__SHORT TASK__:
Leaving the pictures out, print the lines from the first line of the listing through the line containing "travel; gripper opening", exactly as they read, and no others.

__PROVIDED DATA__:
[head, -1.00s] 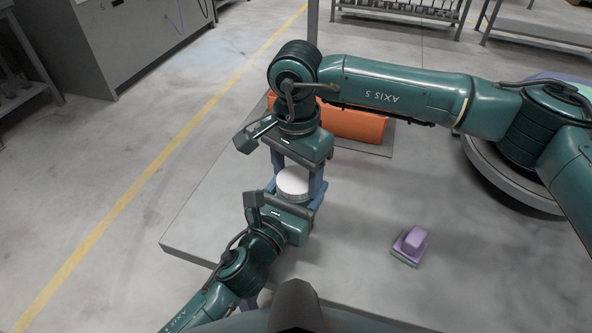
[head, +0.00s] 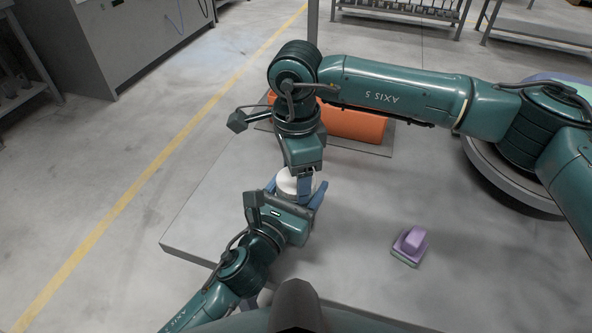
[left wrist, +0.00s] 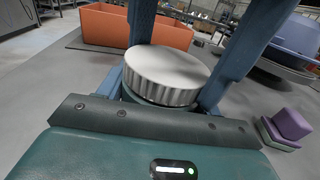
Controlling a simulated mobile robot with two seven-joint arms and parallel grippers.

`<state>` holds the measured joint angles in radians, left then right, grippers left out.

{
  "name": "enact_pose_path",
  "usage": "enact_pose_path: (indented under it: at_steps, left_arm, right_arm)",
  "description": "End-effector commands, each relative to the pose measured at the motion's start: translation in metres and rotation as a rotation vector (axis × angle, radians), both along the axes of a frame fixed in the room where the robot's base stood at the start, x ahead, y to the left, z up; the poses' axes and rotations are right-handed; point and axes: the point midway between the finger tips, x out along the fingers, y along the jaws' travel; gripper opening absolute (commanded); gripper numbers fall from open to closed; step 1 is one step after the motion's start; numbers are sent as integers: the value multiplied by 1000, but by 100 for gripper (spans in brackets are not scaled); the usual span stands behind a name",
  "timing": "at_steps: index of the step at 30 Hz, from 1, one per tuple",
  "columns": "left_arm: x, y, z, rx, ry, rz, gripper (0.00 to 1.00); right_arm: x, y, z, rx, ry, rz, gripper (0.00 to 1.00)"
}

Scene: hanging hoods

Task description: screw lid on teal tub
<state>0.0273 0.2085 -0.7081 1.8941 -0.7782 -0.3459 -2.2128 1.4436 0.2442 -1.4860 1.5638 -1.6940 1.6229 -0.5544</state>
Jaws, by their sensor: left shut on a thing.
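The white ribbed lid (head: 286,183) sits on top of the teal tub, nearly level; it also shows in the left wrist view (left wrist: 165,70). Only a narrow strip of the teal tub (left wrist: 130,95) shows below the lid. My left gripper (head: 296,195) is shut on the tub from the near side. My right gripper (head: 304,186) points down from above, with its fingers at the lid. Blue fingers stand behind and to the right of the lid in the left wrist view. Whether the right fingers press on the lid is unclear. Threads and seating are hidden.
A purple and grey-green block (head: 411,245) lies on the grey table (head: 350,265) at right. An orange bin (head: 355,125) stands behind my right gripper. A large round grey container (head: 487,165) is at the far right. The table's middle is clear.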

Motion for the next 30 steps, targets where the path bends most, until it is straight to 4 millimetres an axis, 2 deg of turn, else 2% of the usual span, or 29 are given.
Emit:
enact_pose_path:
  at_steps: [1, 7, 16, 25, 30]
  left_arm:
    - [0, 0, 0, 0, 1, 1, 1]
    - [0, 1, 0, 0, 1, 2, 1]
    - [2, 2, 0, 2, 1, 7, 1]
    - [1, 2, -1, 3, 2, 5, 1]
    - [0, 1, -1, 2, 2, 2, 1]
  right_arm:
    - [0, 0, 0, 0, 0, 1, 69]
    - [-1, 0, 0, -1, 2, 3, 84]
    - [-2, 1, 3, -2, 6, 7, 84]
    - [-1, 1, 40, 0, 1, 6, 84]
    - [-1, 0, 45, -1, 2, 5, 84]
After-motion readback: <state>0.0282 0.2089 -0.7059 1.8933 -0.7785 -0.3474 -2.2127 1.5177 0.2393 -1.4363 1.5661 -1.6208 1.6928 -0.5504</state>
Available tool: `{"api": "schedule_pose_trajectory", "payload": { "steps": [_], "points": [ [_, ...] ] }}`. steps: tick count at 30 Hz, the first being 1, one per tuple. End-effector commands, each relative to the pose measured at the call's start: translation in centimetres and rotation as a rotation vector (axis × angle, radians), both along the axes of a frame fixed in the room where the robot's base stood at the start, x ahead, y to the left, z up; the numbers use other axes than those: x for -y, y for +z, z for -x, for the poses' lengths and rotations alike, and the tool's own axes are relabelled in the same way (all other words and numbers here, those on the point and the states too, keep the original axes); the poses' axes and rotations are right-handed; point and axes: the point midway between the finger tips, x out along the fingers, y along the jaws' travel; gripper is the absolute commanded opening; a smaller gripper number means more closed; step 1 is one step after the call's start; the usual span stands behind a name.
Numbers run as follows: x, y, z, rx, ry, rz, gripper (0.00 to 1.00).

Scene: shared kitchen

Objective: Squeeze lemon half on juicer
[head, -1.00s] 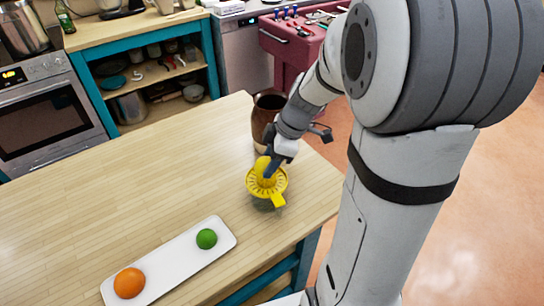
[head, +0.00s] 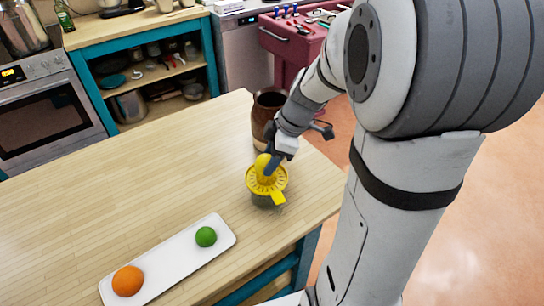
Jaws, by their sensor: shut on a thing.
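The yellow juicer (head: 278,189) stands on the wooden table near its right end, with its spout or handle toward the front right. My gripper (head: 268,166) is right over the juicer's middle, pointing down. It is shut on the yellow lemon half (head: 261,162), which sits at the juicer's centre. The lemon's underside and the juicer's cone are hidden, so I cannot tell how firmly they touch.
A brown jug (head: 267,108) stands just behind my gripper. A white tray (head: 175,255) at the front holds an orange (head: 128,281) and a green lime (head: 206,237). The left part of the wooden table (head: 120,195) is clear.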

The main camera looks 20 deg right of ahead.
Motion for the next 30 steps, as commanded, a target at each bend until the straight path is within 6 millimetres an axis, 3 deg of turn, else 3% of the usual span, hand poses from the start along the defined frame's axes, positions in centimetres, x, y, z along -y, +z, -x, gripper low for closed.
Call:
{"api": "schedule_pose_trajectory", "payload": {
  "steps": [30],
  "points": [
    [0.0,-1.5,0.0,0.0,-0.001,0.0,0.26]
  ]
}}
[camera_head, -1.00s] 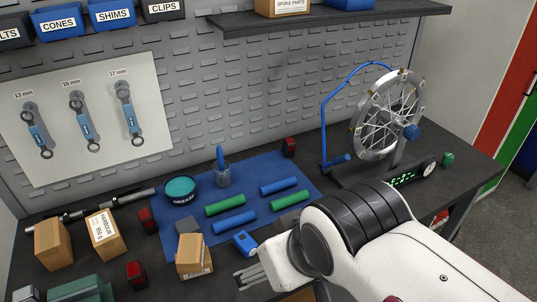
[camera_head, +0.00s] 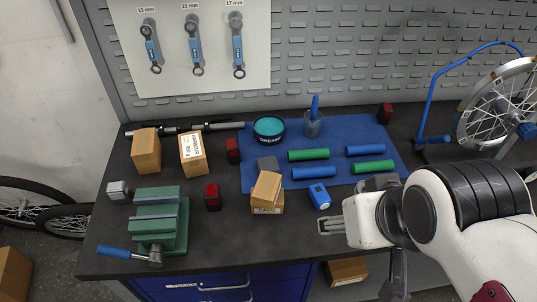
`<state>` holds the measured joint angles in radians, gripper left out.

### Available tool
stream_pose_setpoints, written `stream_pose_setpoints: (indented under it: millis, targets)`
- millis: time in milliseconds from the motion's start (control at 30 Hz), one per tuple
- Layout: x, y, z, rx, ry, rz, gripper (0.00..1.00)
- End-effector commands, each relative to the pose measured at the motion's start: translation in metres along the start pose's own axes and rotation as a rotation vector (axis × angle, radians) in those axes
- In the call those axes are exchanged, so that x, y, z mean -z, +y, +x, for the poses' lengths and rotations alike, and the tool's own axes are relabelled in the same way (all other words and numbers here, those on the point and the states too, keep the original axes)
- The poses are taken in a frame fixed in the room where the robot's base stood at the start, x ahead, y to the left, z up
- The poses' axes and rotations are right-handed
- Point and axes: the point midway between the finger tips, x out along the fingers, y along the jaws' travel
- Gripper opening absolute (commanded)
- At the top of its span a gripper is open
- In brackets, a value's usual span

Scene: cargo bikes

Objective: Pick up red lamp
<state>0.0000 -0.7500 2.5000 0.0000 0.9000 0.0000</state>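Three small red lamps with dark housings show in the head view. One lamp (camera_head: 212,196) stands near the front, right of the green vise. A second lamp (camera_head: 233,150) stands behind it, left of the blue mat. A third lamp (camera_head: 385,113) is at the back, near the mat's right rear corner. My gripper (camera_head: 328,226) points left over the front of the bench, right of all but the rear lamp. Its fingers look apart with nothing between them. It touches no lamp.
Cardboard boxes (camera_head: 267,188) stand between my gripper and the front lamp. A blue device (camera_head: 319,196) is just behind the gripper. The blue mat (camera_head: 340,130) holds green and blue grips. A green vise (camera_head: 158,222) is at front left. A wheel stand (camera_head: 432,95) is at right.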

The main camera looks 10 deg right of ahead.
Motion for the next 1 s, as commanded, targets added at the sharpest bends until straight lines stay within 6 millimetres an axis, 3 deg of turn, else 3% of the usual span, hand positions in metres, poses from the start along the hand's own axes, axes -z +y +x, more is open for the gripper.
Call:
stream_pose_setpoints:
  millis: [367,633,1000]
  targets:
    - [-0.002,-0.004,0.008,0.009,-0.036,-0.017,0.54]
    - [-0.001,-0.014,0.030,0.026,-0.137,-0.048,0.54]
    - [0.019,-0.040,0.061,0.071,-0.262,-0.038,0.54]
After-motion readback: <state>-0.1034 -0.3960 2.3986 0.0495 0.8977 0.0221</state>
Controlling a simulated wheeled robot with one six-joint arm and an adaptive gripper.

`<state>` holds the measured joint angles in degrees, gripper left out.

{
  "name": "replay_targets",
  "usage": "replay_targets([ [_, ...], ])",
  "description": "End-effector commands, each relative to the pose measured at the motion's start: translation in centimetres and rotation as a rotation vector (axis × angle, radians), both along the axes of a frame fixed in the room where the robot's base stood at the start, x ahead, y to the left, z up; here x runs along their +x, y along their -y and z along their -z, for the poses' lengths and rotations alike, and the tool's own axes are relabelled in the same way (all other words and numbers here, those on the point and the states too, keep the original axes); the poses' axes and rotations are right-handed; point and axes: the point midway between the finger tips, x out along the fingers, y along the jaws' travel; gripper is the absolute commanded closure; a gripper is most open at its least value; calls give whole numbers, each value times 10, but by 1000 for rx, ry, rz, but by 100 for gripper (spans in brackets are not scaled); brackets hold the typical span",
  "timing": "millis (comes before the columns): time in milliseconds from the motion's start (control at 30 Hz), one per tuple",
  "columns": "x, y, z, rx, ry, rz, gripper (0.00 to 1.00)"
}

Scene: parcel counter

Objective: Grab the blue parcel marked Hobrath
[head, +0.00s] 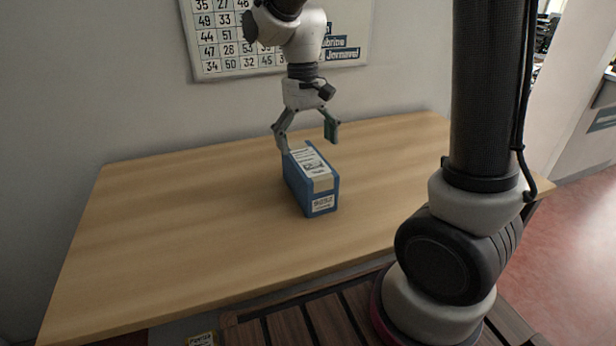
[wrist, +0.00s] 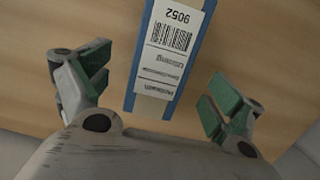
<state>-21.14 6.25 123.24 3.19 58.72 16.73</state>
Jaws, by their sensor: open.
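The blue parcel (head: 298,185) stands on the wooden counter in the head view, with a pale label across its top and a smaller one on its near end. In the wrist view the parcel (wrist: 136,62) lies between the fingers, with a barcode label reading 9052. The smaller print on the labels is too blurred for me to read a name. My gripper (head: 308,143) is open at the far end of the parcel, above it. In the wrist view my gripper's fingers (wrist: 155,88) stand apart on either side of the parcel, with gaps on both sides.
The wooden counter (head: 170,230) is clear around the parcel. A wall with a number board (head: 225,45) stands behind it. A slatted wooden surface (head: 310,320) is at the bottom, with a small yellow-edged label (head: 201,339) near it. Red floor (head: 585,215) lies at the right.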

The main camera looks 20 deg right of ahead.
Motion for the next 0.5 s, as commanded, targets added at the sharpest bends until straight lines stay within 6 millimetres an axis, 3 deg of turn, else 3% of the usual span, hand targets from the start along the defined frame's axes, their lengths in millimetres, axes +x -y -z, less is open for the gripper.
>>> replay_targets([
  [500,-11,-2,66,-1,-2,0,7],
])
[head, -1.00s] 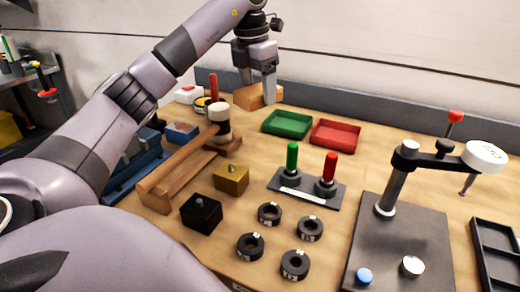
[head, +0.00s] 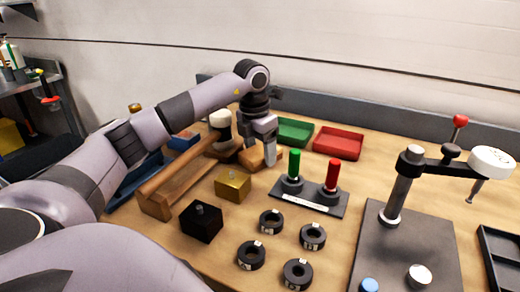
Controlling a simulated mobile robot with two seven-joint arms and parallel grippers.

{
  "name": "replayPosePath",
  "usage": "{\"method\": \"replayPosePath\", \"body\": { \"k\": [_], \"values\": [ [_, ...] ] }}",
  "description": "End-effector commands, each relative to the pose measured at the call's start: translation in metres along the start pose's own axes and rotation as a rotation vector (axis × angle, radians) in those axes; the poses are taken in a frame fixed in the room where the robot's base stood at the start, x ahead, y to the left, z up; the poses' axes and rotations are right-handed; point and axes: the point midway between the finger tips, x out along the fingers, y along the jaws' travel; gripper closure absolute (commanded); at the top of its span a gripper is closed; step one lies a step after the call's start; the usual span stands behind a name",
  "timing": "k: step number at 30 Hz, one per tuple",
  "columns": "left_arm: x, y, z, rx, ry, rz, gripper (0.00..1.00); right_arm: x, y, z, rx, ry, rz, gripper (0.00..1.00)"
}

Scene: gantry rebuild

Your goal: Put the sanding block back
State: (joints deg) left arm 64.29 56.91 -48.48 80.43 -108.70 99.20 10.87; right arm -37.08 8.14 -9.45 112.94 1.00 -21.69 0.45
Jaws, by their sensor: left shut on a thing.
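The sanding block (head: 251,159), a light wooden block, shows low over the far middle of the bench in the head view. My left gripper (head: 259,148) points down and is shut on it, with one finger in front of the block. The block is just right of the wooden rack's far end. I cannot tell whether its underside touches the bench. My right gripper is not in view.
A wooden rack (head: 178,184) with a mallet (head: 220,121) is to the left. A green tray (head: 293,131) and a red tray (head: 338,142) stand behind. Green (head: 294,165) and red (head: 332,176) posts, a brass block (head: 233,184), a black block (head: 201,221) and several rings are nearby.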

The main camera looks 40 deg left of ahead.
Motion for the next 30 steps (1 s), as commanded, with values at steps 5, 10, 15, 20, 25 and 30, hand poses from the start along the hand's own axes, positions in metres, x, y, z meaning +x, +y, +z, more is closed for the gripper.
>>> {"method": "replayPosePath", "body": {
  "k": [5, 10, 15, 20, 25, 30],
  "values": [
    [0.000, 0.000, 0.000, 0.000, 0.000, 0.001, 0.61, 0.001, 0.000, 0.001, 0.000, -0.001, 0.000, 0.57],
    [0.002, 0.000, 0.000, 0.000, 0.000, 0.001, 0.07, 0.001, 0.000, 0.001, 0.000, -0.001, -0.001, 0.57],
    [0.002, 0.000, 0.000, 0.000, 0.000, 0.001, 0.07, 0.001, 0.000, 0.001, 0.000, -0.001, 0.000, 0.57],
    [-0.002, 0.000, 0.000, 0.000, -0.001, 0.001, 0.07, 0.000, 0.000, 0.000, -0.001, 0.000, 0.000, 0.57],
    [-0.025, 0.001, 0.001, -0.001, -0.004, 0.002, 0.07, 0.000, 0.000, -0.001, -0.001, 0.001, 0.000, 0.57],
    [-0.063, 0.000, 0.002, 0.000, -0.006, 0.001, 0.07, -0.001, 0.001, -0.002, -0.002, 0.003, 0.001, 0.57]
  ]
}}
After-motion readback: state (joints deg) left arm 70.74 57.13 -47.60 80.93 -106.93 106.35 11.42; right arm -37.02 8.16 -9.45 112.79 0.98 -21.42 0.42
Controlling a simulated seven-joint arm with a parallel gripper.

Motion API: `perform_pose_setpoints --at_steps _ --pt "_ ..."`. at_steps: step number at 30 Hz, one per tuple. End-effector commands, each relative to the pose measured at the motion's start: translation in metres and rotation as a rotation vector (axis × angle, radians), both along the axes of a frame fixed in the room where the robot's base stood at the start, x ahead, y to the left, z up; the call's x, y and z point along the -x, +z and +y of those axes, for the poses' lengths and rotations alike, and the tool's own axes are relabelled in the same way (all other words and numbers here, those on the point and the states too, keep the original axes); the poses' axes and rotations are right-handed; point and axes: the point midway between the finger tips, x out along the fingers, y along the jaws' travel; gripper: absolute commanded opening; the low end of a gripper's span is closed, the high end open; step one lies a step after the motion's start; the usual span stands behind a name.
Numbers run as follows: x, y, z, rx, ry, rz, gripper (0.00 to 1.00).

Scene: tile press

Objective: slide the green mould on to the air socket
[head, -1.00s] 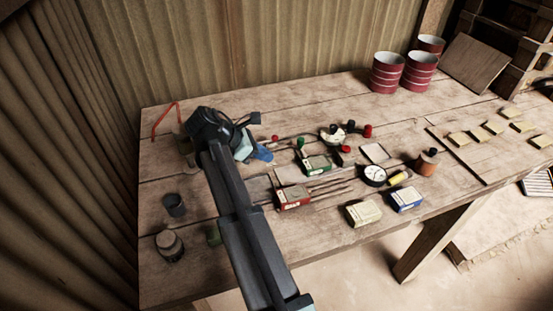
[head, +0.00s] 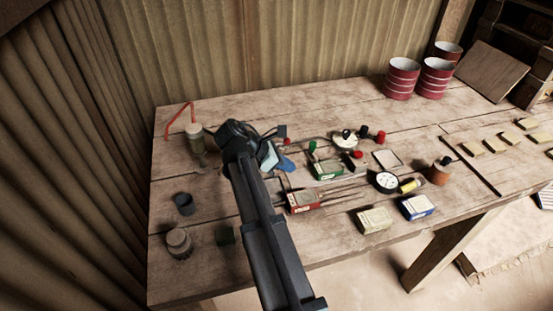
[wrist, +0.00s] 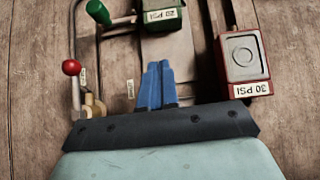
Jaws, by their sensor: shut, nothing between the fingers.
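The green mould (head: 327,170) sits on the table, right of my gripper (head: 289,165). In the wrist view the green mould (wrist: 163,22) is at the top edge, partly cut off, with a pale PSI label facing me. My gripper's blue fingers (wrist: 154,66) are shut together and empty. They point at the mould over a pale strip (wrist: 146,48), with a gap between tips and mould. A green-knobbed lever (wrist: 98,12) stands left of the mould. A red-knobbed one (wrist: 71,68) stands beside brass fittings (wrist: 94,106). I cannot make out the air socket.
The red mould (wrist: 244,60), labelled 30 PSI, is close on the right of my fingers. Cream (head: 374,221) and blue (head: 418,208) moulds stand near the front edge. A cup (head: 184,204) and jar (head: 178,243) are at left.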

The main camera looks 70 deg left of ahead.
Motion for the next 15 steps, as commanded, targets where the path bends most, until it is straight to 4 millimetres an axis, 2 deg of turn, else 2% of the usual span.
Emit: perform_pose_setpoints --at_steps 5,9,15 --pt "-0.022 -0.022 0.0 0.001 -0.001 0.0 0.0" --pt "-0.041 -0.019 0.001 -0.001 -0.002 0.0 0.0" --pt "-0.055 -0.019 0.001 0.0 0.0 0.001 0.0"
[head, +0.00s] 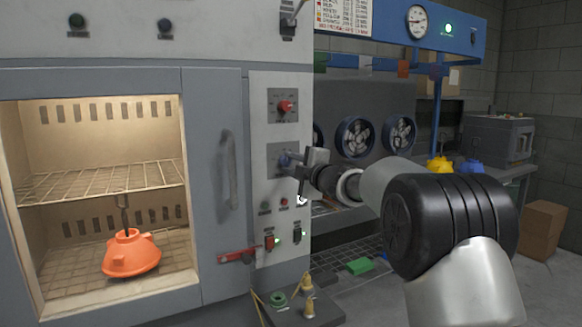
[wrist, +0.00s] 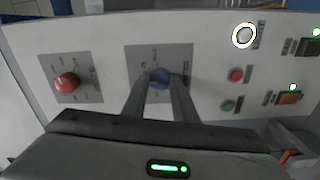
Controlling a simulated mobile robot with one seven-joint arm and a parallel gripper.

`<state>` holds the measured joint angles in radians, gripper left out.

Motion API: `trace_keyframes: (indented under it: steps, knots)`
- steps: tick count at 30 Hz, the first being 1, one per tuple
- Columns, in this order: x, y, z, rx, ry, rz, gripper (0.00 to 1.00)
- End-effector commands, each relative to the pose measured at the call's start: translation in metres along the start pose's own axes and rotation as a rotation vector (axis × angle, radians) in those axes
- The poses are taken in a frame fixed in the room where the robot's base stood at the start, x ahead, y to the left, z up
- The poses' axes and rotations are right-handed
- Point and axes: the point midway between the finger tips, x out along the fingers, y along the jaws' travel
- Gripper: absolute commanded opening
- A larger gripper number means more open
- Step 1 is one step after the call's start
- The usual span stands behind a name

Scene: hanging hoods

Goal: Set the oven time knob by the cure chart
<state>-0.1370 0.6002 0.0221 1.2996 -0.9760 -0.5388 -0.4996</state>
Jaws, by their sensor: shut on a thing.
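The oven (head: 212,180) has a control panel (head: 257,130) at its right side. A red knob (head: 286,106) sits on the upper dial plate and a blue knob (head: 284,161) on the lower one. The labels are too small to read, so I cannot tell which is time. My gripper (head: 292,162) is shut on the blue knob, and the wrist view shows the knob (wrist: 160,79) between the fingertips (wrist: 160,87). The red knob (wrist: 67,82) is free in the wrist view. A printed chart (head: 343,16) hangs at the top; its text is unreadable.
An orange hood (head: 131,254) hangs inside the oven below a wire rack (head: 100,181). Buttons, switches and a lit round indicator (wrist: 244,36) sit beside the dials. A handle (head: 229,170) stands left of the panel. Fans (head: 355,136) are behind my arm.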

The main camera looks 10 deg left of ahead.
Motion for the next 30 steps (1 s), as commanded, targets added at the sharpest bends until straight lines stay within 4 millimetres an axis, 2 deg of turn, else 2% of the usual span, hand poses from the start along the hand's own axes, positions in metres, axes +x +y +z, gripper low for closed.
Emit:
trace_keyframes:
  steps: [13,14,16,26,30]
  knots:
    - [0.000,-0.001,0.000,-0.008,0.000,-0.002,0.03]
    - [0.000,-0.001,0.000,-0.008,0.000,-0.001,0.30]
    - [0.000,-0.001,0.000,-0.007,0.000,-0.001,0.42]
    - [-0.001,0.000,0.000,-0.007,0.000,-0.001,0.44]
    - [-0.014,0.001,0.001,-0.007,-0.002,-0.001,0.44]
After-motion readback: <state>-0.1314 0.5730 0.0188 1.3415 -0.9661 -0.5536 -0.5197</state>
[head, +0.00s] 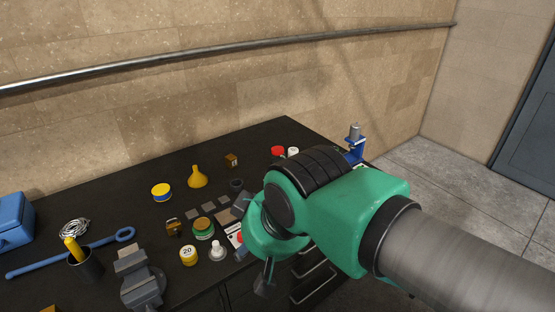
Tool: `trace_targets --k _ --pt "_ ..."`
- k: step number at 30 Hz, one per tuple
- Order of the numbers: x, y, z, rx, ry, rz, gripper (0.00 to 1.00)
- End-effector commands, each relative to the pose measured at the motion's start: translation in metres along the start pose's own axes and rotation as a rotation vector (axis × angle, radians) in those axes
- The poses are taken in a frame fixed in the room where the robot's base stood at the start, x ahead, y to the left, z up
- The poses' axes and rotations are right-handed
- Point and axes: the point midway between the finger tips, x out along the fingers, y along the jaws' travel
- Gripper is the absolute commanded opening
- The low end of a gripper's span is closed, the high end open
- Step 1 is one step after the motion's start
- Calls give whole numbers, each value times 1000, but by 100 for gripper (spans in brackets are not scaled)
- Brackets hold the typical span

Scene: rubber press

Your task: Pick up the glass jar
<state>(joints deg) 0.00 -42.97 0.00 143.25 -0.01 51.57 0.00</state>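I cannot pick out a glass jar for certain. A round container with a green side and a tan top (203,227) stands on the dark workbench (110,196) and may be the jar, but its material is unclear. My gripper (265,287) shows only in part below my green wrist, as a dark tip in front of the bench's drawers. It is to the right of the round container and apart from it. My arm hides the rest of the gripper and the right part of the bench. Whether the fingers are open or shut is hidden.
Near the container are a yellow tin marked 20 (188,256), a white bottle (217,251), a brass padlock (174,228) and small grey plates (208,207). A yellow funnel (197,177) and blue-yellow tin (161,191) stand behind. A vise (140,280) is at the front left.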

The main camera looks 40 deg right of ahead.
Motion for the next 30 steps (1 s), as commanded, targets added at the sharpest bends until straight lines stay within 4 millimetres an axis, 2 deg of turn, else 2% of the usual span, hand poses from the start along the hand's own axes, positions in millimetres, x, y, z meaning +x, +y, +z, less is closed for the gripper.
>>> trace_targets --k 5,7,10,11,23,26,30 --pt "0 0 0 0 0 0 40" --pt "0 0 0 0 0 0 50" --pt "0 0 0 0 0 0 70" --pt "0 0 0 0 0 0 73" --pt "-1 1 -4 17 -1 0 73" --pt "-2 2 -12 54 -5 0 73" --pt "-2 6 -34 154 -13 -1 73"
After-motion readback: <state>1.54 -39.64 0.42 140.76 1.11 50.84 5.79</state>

__RESPONSE TO THIS TASK__:
[head, -1.00s] 
[head, +0.00s] 
[left wrist, +0.00s] 
Controlling a simulated mobile robot with two seven-joint arms and parallel grippers.

`<state>` holds the measured joint angles in radians, left then right, grippers left out.

{
  "name": "enact_pose_path",
  "usage": "enact_pose_path: (indented under it: at_steps, left_arm, right_arm)",
  "description": "End-effector commands, each relative to the pose measured at the motion's start: translation in metres and rotation as a rotation vector (axis × angle, radians), both along the axes of a frame fixed in the room where the robot's base stood at the start, x ahead, y to the left, z up; the poses' axes and rotations are right-handed; point and axes: the point midway between the finger tips, x out along the fingers, y along the jaws' travel; gripper opening absolute (commanded); gripper numbers fall from open to closed; step 1 is one step after the motion's start; numbers are sent as integers: the value multiplied by 1000, but by 100 for gripper (spans in brackets are not scaled); the usual span stands behind a name",

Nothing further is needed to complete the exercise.